Cisneros, who now runs a company that builds entry-level housing, says that when his family moved, it was thinking heavily about crime — the 1997 North Hollywood bank shootout and the slaying of Ennis Cosby, the son of actor Bill Cosby. He also insists that he was not the driving force behind the decision on where to live.
“It’s the place my wife found,” he says. “We didn’t know the community very well.
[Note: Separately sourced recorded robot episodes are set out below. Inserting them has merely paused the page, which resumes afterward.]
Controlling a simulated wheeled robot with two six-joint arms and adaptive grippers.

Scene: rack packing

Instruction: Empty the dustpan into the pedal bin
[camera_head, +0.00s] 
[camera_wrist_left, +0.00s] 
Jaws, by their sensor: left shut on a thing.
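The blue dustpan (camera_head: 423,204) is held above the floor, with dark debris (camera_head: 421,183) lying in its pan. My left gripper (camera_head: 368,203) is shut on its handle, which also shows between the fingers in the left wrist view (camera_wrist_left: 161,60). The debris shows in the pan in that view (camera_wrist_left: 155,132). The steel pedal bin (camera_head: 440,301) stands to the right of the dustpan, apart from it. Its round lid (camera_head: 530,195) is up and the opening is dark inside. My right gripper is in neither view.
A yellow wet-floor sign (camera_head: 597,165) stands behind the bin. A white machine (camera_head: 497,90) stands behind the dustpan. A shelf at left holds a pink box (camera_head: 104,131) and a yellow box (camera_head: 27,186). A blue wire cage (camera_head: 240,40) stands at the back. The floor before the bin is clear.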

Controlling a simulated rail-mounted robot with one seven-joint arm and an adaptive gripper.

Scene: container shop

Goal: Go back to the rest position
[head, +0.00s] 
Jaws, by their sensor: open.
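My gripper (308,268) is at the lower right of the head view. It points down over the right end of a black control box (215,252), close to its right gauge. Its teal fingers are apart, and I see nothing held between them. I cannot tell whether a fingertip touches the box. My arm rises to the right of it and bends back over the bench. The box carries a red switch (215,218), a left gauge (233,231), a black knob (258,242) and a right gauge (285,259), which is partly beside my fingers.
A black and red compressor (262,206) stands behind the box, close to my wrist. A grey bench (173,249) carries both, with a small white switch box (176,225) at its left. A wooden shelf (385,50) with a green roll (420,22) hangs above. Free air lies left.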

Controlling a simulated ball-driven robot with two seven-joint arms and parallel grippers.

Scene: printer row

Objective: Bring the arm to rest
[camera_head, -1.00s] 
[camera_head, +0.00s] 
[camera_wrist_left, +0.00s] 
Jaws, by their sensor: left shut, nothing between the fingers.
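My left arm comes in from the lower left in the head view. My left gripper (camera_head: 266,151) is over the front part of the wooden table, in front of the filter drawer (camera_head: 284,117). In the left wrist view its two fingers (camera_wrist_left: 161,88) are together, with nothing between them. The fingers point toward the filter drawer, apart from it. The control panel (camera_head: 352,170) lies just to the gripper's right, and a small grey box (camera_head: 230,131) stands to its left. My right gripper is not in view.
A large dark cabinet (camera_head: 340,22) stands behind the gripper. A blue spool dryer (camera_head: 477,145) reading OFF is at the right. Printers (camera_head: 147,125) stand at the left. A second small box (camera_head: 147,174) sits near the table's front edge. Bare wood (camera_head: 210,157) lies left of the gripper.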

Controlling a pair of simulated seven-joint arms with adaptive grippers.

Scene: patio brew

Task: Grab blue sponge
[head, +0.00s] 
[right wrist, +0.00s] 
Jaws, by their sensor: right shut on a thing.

It’s what she chose, and given that I traveled a lot, and we did not know L.A., I felt it was the right thing to do by the family at the time.”
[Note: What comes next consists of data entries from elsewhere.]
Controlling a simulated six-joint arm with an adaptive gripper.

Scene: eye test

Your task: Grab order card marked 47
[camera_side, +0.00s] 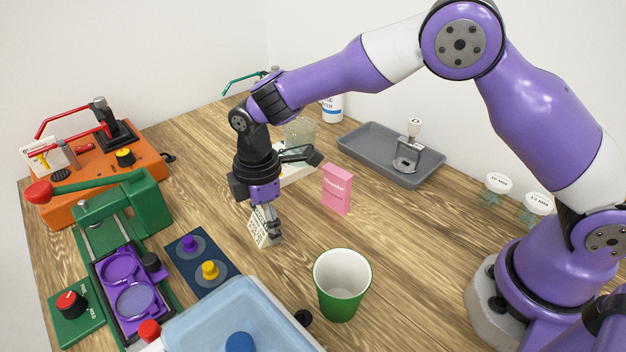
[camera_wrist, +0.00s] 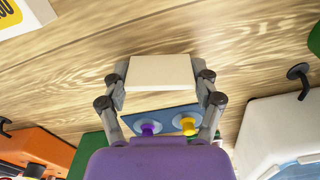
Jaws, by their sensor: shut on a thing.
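My gripper (camera_side: 267,206) points down over the middle of the wooden table and is shut on a small cream card-like block (camera_side: 262,230). The block's face carries dark print in the side view, too small to read, so I cannot tell whether it says 47. In the wrist view the block (camera_wrist: 160,72) sits between both fingers of my gripper (camera_wrist: 160,88), showing a plain side. Its lower end is close to the table; I cannot tell if it touches. Another white card (camera_side: 38,150) stands by the orange machine at the far left; its marking is unreadable.
A blue board (camera_side: 216,283) with purple and yellow knobs lies front left of the block. A green cup (camera_side: 342,290) stands front right, a pink box (camera_side: 337,188) right. A grey tray (camera_side: 365,150) lies behind. A blue-lidded container (camera_side: 240,315) fills the front.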

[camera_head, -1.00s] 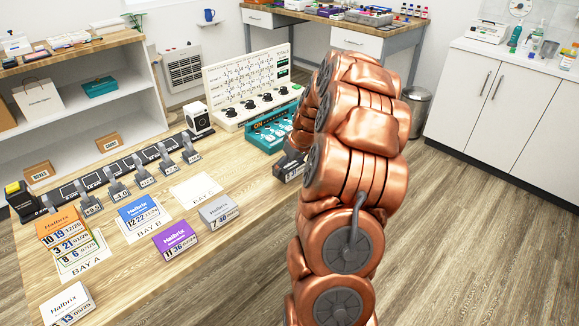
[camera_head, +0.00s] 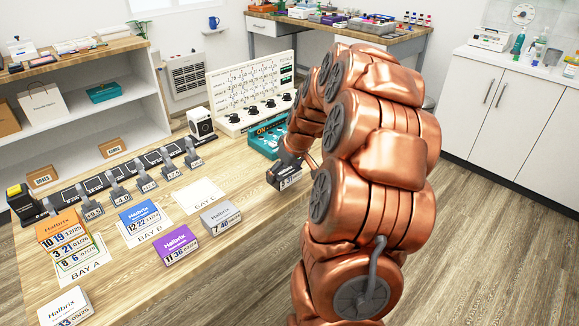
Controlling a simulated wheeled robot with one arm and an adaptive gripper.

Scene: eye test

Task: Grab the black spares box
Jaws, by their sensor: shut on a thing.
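A small black box (camera_head: 283,180) with a pale number strip on its front is in the middle of the view, near the right side of the wooden bench (camera_head: 130,290). My gripper (camera_head: 287,163) comes down on it from above and is shut on it. My copper arm reaches in from the right. The gripper's fingers are small and partly hidden, and I cannot tell whether the box touches the bench.
A teal tray (camera_head: 265,140) is just behind the box, before a white panel with black knobs (camera_head: 258,104). A grey box (camera_head: 221,217), purple box (camera_head: 177,246) and blue box (camera_head: 139,217) stand to the left. The bench between is clear.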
Cisneros now splits his time between L.A. and San Antonio, leaving his daughter and son-in-law as the main occupants.
Many other high-density housing advocates have also avoided the multistory lifestyle they say Los Angeles so desperately needs.
Take developer Nick Patsaouras, a onetime board member with the Metropolitan Transportation Authority who heads the firm Polis — Greek for “city.” Patsaouras, who designs apartment buildings around rail stations, lives in a single-family neighborhood in Tarzana and would need to walk one and four-fifths miles from his hillside home to find the nearest bus.
Then there’s Los Angeles Planning Commissioner Mike Woo, founder of the Smart Growth China Institute, which urges the largest nation in the world to embrace “sustainable transportation and urban planning alternatives instead of duplicating the mistakes of the developed world.”
Woo lives on a hillside in Silver Lake where every home is zoned R-1 — a planning designation meant to keep apartments and condos far away. “This is one of the best neighborhoods in L.A. — other than [its lack of] bus access,” he says.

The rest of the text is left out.